“It was a queer look... whose protagonists spoke a new slang and swayed when they walked like vicious sexless soldiers in a Nameless army”—Ian Hough, author of Perry Boys: The Casual Gangs of Manchester and Salford
At the end of the Sixties, mod fragmented. Some went psychedelic (the transition from Spencer David Group to Traffic, from The Action to Mighty Baby, or indeed mod-about-town Marc Feld to Marc Bolan in John’s Children to Marc Bolan in Tyrannosaurs Rex). In the North some stayed mod in an arrested, time-defying way (Northern Soul), while down south, the harder mods, the ones who didn’t go psychedelic, evolved into skinheads. That hard mod spirit resurfaced in the Eighties with the youth tribes known variously as casuals, Perry Boys, and scallies: working class youths whose lives revolved around clothes and football. So named because of their love of the Fred Perry shirt, the Perry Boys were first: they emerged from Manchester in the late Seventies. Scallies were Liverpool’s answer to Perry Boys. Casuals (sometimes known as “chaps”) was the South of England version of this same archetype, although the term “casual” has subsequently come to encompass all the regional variants.
Differing from province to province, changing on a yearly or even seasonal basis, the ever-fluctuating shifts in favored jeans, shoes and shirts, the fetish for tiny details of stitch-pattern, pocket placement, and brand motifs, do not mask the fundamental “unchanging sameness” of the casual subculture and its extension of the spirit of mod, the religious seriousness about clothing. What it is really striking is how inappropriate the word “casual” is. These young men were fanatics, uptight about their obsessions and their pursuit of kicks. The continuity from mod to casual can been seen in the obsession with expensive European clothing brands, the extreme homosociality (there had been female mods, albeit marginal figures, but was there even such a thing as a female casual?), and there’s always that penchant for violence as a route to a naturally-induced high based on the body’s own internal drugs (adrenalin, endorphins, dopamine, etc). Which many casuals intensified further by the use of unnatural chemicals (speed, cocaine, etc).

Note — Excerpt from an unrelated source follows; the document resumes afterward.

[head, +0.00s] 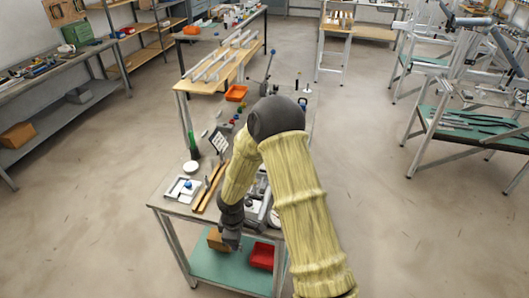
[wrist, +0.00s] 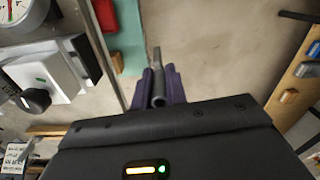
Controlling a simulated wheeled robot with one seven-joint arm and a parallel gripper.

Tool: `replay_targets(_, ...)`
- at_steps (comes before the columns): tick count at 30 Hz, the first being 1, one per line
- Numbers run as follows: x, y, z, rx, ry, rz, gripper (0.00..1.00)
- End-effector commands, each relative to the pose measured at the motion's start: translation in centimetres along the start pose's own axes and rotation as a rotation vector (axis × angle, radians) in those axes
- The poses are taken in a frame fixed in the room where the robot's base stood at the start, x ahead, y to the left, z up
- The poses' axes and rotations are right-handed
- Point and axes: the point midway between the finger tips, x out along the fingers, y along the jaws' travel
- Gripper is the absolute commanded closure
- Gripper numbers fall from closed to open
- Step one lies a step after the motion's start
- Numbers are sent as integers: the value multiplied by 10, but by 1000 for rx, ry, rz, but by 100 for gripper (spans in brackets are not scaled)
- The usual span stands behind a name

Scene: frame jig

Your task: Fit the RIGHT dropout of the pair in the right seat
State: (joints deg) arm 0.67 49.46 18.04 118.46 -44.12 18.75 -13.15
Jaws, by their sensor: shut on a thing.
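My gripper (wrist: 160,88) shows in the wrist view with its purple fingers shut on a grey metal part, which I take to be the dropout (wrist: 157,62). The part points away from the fingers, and its lower end is hidden between them. In the head view my gripper (head: 232,241) hangs low at the near edge of the workbench (head: 172,209), and the held part cannot be made out. I cannot tell the right seat in either view; my arm covers much of the bench.
A white fixture with a blue knob (head: 184,187) stands on the bench's left. A white block with a black knob (wrist: 45,75) and a dial gauge (wrist: 18,8) show in the wrist view. Below are a cardboard box (head: 217,239) and a red bin (head: 262,255).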

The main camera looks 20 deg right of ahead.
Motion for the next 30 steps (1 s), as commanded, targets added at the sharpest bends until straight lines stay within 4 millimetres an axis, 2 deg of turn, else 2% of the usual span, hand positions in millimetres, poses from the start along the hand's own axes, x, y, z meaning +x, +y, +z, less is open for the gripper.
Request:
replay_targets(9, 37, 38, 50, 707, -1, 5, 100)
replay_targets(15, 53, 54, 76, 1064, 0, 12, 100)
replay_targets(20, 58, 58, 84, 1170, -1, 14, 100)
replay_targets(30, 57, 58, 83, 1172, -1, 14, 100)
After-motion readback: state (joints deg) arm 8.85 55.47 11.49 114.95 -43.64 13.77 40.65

These young men had virtually everything in common, but they warred with each on the football terraces and in the streets surrounding the stadiums. This wasn’t chaos, this was highly organized violence: the rival firms of hooligans virtually making dates to meet and clash. Ian Hough, scholar of the Northern branches of this Eighties-and-after movement, notes that the Perry Boys, descendants of the mods, would sometimes also go to war with Hells Angels bikers, descendants of the greasy rockers. Hough uses the term “hipster hooligan” to describe these smart-dressed football fans.
Unlike the mods and Northern Soulers and skins, casual culture didn’t have a very specific relationship with music, beyond a general orientation towards Black American sounds and a soft spot for London soul-boy bands like Spandau Ballet. The latter were originally called The Cut and on their first single articulated a mod mini-manifesto in the single line “I am beautiful and clean and so very very young. But for the most part, music slipped into a distant third place for the casuals, far behind clothes and football.

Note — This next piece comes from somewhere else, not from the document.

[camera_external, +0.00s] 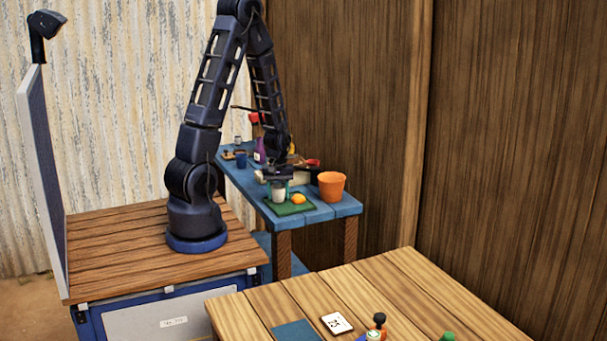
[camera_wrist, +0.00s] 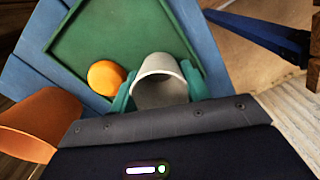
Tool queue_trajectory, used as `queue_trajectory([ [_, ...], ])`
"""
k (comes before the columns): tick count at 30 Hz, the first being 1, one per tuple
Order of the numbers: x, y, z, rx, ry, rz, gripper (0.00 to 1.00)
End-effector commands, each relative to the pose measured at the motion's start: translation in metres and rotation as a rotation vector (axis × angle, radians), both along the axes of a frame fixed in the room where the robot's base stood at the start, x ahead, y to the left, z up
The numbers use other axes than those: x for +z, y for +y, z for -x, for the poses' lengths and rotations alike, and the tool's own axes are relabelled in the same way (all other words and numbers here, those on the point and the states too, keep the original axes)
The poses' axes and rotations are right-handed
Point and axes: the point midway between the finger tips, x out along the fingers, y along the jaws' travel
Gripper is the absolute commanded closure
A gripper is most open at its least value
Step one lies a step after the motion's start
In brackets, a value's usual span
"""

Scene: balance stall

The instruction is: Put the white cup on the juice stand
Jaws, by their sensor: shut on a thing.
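The white cup (camera_wrist: 160,80) is between the teal fingers of my gripper (camera_wrist: 160,92) in the wrist view, with its open mouth showing. In the external view the cup (camera_external: 278,192) is under my gripper (camera_external: 279,180), over or on a green tray (camera_external: 303,209) on the blue table. I cannot tell whether its base touches the tray. An orange fruit (camera_external: 298,199) lies on the tray beside the cup, and it also shows in the wrist view (camera_wrist: 105,77). I cannot identify the juice stand for certain.
An orange pot (camera_external: 331,186) stands right of the tray on the blue table (camera_external: 346,206). A purple bottle (camera_external: 260,151), a blue cup (camera_external: 241,160) and other items crowd its back. A wooden table (camera_external: 400,287) in front holds a blue mat (camera_external: 297,331) and a white card (camera_external: 336,323).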

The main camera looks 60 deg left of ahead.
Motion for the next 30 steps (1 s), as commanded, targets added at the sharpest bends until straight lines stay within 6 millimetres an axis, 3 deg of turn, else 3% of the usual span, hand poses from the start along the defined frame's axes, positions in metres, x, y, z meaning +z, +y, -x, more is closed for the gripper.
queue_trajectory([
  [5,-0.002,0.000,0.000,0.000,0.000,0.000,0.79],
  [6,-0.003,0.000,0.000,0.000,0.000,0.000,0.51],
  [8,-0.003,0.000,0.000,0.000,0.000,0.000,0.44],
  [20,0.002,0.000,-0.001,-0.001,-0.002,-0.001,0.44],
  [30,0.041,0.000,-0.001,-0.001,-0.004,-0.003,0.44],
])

During the Madchester-rave era, though, the Perry/Scally attached itself to music with such indie-dance outfits as Northside, Paris Angels, Inspiral Carpets, The Farm, Flowered Up (who sampled The Who-inspired mod movie Quadrophenia on their “Weekender” single) and Happy Mondays. “Acid casuals” is how some wag (“acid casualties”, get it?) identified the look of these groups, referring to the way that the hardness had been softened by Ecstasy and LSD (the classic mod/casual preference for tight pegged trousers, for instance, was replaced by loose-fit flares, a style hitherto redolent of the hated hippies).
But the acid casuals hadn’t been softened that much. I recall reading an interview with Manchester band Paris Angels in Melody Maker. When the journalist went to the toilet, one of the band intoned into the tape recorder: “City are cunts City are cunts City are cunts City are cunts...”. He was a Manchester United fan, clearly. Nothing could be revealing of the arbitrary nature of working class England’s tribal warfare than the enmity between Man U and Man City fans: youth divided even though they wore the same clothes, liked the same bands, danced and drugged at the same clubs, and lived in the same town. Football fandom as a system for the incitement of fervour and hatred: for their own sake, for the buzz and the crack of it.
America is, by and large, a looser and louder culture than Britain, and one that is perfectly capable of both rowdiness and extreme violence (from serial killers to political assassins to mass shooters). But it’s England that invented both football hooliganism and style-tribe warfare. There is no other country in the world where young people have beaten the crap out of each other for no reason beyond differences in clothing, music taste, and sports allegiance. These are forms of insubordinate creativity that are inextricably entwined with violence - a violence perhaps best understood as displaced and diverted politics. As the style culture analyst Peter York once put it, in a tightly class-stratified country like Britain, talent is “blocked off from conventional embourgeoisment.... If you have a whole lot of people who are blocked, then the steam is much more intense. And where it finds a crack it rises more violently.”